There has been an extradition request from the US, relating to 'helping' Chelsea Manning break password protection to access classified files. If that request is accepted, if he is then tried and convicted, if he has no successful appeal, if he is given and serves the full sentence of 5 years, and if that is on top of the 12 months given by the UK for absconding, then he will still spend less time in jail than he spent in the embassy.

As I have always said: he would have been better off leaving the embassy years ago, ending his own confinement, and submitting himself to the justice system, rather than behaving as if he were above the law.

The investigation of rape accusations in Sweden have never fully gone away, either - though they were reported to be 'dropped', they were really put on hold. “If he, at a later date, makes himself available, I will be able to decide to resume the investigation immediately.” Said the Swedish prosecutor.

Assange is now available, so the case can be resumed. It is down to the Swedes what happens next in that case. I would not like to guess what will happen, but they might be granted extradition, so that he can finally face his accusers - one of whom is today pushing for exactly that.

In my mind, that has always been the crux of this story - an accused rapist, using the privilege of being a celebrity white westerner, has been hiding under asylum laws from two women. These women accuse him of raping them - one saying he lied about using a condom, the other saying he started having sex with her while she was asleep, and ignored her when she said "No."

The behaviour of Wikileaks towards certain public figures - of taking their personal correspondence and exposing them without their consent - is too reminiscent of rape to ignore.
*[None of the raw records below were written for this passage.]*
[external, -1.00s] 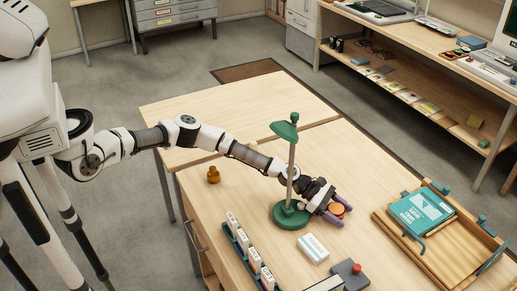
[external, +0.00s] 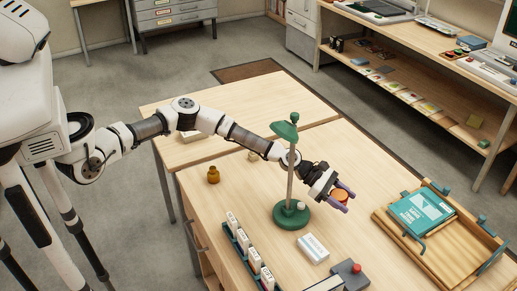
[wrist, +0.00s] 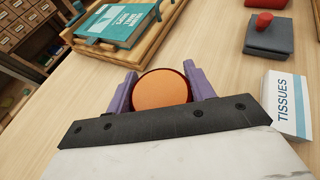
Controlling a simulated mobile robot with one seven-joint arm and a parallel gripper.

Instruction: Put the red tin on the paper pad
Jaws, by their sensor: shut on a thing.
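The red tin (external: 340,194) is between the purple fingers of my gripper (external: 346,199), just right of the green lamp in the external view. The gripper is shut on it and holds it above the table. In the wrist view the tin (wrist: 162,90) shows a round orange top with a dark red rim, with a finger on each side. A pale, flat thing (external: 197,138), possibly the paper pad, lies on the far left part of the table, partly behind my arm. I cannot tell for sure what it is.
A green lamp (external: 291,215) stands close beside my forearm. A tissue pack (external: 313,248), a stamp pad (external: 351,274) and a row of upright cards (external: 248,256) are nearer. A wooden tray (external: 455,258) with a teal book is right. A brown bottle (external: 213,175) stands left.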

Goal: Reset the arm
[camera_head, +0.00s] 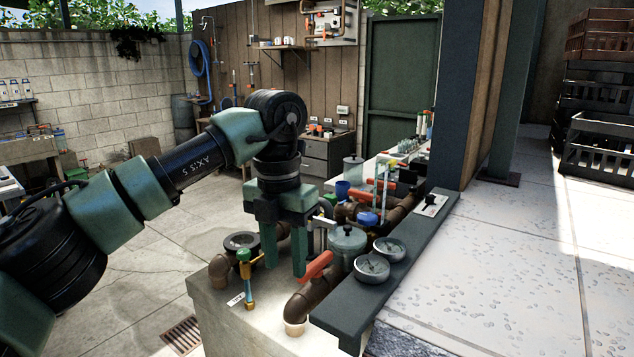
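My left arm (186,165) comes in from the left, bends at a raised elbow and points its wrist downward. My left gripper (285,264) hangs over the pipework on the pale concrete block, with its two green fingers apart and nothing seen between them. A brown pipe with a red-orange lever handle (316,266) is just right of the fingers. A grey-green lidded canister (347,245) stands further right. Whether the fingertips touch anything below cannot be told. My right arm and gripper are out of view.
Two round gauges (372,267) sit on the dark ledge (385,290). A small brass valve with a green top (246,275) stands on the block's near left side. Black crates (600,148) are stacked at the right. Open floor (135,265) lies at left, with a drain grate (181,335).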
He may have embarrassed people like Hillary Clinton, but he never revealed her as a criminal, despite using the most invasive tools. He did it to exercise power over her, and that is the act of a rapist.

The charges in the US are, in contrast, far more noble crimes. The US under George W. Bush went down a road of torture and war, and there are many people walking the earth today who are guilty of crimes that Assange exposed. Manning is a hero in my eyes for having been a whistle-blower. Assange could have been, too. But helping Chelsea Manning to break password protection is yet another betrayal of trust - if proven true, he did not look after his source, instead he used her to advance his own agenda, in the process helping to condemn them both.
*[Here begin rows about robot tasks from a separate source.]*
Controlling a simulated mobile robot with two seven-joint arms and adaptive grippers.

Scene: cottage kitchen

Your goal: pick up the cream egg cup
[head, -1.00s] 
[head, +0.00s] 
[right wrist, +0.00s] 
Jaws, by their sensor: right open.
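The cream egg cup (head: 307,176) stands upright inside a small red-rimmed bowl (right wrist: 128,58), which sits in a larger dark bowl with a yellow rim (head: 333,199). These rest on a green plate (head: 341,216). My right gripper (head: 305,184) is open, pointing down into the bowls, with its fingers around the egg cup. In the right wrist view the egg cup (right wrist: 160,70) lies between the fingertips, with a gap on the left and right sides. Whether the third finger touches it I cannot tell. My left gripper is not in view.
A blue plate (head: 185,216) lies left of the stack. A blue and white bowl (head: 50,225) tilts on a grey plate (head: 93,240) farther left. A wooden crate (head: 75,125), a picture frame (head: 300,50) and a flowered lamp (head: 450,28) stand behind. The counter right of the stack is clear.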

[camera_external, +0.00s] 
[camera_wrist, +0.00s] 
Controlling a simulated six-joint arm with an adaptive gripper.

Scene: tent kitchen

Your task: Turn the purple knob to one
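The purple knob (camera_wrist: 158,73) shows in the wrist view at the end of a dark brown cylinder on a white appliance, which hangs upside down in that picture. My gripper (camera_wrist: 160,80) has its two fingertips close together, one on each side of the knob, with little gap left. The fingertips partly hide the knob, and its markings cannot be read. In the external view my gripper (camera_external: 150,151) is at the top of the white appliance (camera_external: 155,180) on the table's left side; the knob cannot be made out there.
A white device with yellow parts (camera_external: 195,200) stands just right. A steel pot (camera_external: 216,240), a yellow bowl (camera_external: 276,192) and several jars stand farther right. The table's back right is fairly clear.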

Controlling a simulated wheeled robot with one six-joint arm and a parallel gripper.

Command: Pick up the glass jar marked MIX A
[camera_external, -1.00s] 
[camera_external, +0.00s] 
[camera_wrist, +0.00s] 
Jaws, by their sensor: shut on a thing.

After this, his career veered towards corruption, towards greedily and unquestioningly publishing stuff that was more and more being dictated from the Kremlin - I don't know if he was unwittingly helping them, or if it was his intention, but he did turn down the chance to expose Russian corruption, he did redact information that exposed Russian corruption, and eventually he committed the worst crime imaginable by assisting the election of Donald Trump, and condemning the world with a hateful madman in the White House.

I see nothing in any of the charges against him that have anything at all to do with free speech.
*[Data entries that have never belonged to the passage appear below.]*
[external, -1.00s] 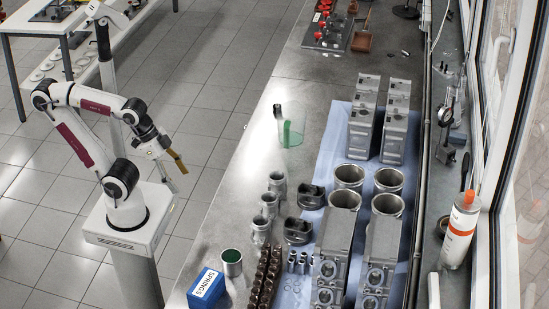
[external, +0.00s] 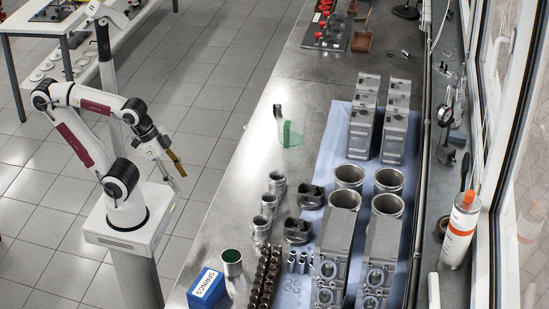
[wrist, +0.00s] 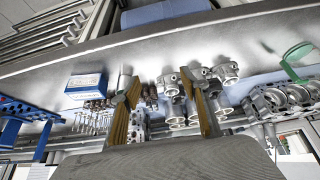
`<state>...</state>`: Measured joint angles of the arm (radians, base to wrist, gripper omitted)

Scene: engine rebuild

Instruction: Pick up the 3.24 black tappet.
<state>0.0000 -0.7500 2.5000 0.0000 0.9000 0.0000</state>
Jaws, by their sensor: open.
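Several small dark cylinders (external: 302,263), which look like tappets, stand at the near left of the blue mat on the bench. I cannot read a 3.24 mark or tell which one is the black tappet. My gripper (external: 176,170) hangs over the floor left of the bench, well away from these parts. It is open and empty, its two brown-yellow fingers apart. In the wrist view my gripper (wrist: 162,98) shows both fingers spread, with bench parts far beyond and partly hidden by them.
A blue SPRINGS box (external: 206,289) is at the bench's near left, beside a metal cylinder (external: 231,262) and rows of dark brown parts (external: 264,275). Pistons (external: 298,231), liners (external: 349,177) and engine blocks (external: 335,250) stand right. The bench's left middle is fairly clear.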

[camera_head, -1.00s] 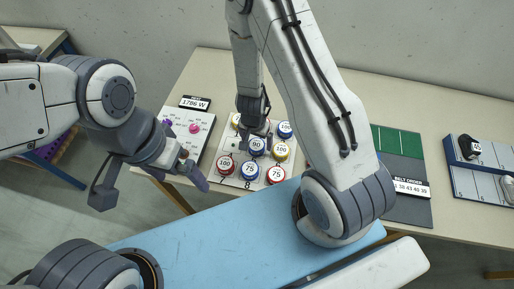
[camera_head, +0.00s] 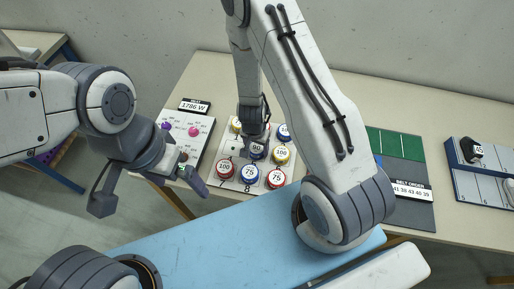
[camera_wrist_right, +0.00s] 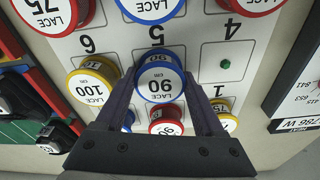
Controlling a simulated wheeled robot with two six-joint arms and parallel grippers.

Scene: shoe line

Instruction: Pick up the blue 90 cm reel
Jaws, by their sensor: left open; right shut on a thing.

All I see are the actions of a narcissist, who never thought he would be judged like everyone else, who never thought that the law applied to him, who never thought he would be exposed to his own crimes.

Like Dorian Gray, now the painting is out of the attic. Now we get to see who he really is.

Now we see him crying 'betrayal!' at the people who took him in, who he repaid with threats and with leaks; now we see him being called to Sweden to face the women who say he betrayed them; now we see him being called to America to face justice with the soldier he betrayed - because he betrayed her, too; now we see him in the sunlight and he seems small, and quite see-through.

Now we see him and now he sees him, too. That is why today is a great day for Julian Assange - today is the day he starts to become who he is; to reconcile everything he has done with what it means to have done it; today he is no longer hidden in the shadows, he is being thrust out into the light.

My hope is that justice is done in the open, so all those dark mutterings about corruption, by all those Wikileaks followers and conspiracy drones, can also be exposed to the power of the truth, to the brilliance of justice and to the foolishness of hiding from either.